I want to predict using statistical/machine-learning methods the probability of a person to buy a product on a website knowing the characteristics of the product and the other products it is compared to on the same website.
Each "line" of my dataset is the characterics of a product, a summary of the characterics of the other proposed products (mean, minimum, maximum of prices and other characteristics) and what product has been chosen. The number of bought products is much lower than the number of non-bought ones: ratio between the two is several hundreds. As this dataset is unbalanced, I have implemented a subsampling method that
I have used the following algorithm (see Easy-Ensemble, basically averaging of under-sampling):
- Subset $N$ times the non-bought products (majority class)

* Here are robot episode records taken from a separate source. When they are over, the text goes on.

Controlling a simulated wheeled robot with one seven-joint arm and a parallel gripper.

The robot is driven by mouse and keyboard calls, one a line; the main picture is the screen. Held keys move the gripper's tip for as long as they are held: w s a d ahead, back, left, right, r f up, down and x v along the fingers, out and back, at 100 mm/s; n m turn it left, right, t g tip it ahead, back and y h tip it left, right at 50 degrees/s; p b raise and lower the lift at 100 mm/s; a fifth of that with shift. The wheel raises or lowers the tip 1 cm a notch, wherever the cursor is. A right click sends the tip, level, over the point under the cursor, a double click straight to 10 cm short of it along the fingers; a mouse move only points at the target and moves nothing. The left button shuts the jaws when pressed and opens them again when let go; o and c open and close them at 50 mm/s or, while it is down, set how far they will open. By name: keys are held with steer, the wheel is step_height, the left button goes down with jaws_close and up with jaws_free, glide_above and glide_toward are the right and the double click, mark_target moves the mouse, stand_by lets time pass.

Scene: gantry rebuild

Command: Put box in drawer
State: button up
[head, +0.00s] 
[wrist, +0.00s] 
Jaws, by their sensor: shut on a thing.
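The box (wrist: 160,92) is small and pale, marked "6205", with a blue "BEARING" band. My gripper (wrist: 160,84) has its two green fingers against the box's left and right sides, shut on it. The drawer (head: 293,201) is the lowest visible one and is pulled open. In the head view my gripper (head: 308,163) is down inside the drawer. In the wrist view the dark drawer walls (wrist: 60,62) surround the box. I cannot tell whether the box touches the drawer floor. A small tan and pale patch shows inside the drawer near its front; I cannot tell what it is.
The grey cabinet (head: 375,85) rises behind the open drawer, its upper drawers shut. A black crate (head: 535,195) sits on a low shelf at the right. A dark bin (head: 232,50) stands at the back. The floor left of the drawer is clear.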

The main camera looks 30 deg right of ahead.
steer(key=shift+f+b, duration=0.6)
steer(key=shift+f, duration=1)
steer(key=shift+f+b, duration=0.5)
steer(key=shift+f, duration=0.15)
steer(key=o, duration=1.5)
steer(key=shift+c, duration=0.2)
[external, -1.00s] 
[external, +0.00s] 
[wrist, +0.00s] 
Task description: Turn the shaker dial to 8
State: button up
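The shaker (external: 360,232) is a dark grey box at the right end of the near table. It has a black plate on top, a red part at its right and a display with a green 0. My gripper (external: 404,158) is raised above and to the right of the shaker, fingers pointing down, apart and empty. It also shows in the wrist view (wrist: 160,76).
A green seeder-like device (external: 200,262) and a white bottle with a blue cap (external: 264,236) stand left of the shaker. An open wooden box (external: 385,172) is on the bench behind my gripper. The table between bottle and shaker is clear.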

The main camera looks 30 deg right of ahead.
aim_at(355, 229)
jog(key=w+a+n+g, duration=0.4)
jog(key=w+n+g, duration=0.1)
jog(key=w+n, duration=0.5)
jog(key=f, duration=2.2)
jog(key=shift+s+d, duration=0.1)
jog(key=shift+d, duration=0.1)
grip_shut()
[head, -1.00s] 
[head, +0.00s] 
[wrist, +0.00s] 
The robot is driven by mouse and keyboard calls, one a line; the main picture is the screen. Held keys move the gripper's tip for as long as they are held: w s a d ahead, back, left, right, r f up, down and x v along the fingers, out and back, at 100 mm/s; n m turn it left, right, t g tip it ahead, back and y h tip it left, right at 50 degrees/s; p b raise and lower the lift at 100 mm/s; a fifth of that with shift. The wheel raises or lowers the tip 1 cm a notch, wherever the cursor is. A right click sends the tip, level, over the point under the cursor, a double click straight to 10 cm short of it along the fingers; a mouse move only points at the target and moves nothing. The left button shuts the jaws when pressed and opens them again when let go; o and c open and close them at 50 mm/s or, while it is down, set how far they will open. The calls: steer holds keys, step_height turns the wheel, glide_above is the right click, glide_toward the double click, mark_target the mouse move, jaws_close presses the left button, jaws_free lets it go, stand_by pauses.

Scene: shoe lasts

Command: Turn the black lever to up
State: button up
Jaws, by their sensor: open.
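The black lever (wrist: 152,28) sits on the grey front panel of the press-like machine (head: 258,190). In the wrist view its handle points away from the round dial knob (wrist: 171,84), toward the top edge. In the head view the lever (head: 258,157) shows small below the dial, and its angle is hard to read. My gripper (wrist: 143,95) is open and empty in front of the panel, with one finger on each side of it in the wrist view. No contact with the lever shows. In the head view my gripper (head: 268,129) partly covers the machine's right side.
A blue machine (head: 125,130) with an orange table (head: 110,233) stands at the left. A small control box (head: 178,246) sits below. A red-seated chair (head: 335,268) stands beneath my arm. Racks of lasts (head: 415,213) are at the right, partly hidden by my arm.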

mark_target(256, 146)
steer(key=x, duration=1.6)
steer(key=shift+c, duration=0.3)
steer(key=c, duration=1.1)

- Define $N$ training datasets as each of the $N$ subsets combined with the whole set of bought products (minority class)
- Train $N$ models on these $N$ datasets
- The probability of a product to be bought is the mean of the probabilities given by the $N$ models.

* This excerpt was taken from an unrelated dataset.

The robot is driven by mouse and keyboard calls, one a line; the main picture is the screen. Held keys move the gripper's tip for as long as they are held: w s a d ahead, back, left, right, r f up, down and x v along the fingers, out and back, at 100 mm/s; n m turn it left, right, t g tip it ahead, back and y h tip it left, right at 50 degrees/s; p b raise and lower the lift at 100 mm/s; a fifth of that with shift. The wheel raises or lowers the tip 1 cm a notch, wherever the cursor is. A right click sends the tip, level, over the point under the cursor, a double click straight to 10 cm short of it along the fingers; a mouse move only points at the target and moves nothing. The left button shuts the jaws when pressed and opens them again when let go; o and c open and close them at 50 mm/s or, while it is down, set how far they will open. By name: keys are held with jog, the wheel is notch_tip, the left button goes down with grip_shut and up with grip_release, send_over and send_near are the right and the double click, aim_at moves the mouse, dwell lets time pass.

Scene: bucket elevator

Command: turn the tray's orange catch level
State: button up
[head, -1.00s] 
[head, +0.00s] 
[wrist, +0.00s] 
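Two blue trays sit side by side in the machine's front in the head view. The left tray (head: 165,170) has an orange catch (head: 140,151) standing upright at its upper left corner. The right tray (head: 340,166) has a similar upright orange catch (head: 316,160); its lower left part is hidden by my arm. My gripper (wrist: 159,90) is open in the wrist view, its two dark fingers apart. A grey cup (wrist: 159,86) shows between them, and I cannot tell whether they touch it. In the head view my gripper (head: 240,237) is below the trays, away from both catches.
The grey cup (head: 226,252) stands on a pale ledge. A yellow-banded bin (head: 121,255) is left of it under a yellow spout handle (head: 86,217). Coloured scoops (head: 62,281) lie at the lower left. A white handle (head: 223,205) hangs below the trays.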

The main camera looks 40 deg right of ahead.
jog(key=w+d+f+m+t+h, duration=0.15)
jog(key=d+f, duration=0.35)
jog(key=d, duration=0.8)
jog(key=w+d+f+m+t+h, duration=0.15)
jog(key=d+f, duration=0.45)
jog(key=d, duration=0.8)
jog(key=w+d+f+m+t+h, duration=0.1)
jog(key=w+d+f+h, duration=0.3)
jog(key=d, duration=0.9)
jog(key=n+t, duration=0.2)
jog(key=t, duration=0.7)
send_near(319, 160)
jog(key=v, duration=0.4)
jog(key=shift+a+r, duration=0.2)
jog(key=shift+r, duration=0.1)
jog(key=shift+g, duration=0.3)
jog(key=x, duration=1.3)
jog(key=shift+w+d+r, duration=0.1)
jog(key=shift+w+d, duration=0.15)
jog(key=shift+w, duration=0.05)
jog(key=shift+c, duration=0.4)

The models are random forests.
My questions:
Models have been trained on data with much more bought products than non-bought ones, therefore one could think that the obtained quantity is biased towards bought products.
- Can we consider that the probability obtained in 4 is an estimate of the real probability?
- If not, is there a way to "scale" the quantity obtained in 4 to get an estimate of the probability of the product to bought.
Re-phrasing
What is the effect of the biased sampling used for the modelling? How could I transform back the obtained model to counter-balance this effect?